> _YOUR GOAL_: Locate every line below that contains the word "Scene" and copy it.

Start of INPUT

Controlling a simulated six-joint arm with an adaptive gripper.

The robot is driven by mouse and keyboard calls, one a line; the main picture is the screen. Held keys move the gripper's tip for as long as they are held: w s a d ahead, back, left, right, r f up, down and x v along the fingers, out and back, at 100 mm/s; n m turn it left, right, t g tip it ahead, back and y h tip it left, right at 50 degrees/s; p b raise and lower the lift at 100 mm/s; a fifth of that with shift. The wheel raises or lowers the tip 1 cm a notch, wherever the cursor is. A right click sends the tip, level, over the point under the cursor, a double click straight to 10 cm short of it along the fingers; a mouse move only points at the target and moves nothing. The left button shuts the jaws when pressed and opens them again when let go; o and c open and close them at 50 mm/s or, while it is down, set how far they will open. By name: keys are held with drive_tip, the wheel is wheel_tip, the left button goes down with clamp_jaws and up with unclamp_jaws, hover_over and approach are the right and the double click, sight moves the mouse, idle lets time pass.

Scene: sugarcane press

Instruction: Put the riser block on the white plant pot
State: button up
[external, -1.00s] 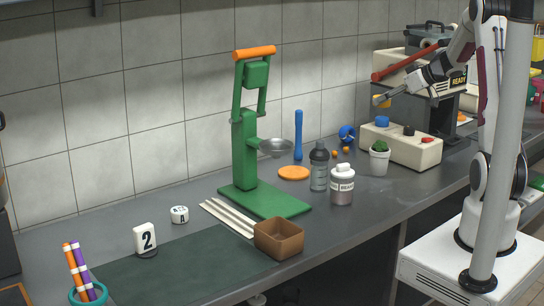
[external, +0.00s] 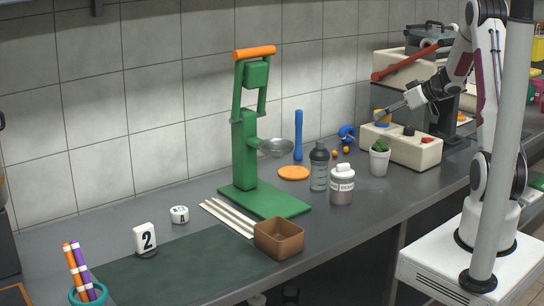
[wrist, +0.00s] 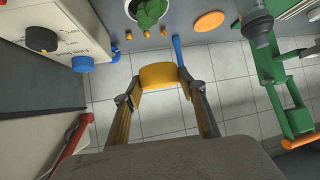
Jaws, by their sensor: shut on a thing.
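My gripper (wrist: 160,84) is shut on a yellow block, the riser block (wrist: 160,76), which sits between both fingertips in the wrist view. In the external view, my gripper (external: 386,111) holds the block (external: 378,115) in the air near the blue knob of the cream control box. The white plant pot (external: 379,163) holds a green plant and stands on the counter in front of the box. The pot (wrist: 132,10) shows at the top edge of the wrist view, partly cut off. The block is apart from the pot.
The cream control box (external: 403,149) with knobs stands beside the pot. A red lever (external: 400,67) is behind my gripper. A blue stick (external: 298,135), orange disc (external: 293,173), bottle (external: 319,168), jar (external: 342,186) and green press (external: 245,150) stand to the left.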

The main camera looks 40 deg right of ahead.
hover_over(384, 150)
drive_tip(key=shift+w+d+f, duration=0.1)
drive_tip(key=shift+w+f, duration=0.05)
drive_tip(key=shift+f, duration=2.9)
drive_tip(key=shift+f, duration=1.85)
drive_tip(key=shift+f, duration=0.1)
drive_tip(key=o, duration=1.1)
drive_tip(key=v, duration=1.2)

End of INPUT
Start of INPUT

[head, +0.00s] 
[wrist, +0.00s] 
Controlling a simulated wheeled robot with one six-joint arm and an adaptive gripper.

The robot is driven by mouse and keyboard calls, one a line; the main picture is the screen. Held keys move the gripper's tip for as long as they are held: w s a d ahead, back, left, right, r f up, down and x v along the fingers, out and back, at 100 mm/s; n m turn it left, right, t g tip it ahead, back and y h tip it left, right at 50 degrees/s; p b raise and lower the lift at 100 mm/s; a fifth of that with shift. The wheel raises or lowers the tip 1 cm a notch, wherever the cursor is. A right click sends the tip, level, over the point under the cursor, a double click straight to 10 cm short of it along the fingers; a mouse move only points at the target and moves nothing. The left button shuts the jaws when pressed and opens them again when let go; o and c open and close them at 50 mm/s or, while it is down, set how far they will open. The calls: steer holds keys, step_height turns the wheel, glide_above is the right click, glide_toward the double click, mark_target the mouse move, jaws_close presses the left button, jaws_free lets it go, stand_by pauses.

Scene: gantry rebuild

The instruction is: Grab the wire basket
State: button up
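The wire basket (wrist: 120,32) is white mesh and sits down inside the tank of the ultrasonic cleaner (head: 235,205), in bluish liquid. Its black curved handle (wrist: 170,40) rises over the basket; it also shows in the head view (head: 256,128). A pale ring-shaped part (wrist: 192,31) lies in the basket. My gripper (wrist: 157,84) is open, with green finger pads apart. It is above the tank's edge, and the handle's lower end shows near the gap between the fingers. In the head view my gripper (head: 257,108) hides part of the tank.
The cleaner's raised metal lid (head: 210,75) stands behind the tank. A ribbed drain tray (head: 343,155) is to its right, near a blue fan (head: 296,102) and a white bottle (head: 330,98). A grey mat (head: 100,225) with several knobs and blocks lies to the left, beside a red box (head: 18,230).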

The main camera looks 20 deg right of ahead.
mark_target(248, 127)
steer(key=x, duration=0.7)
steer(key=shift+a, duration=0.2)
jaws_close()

End of INPUT

> _FINISHED TASK_:
Scene: sugarcane press
Scene: gantry rebuild

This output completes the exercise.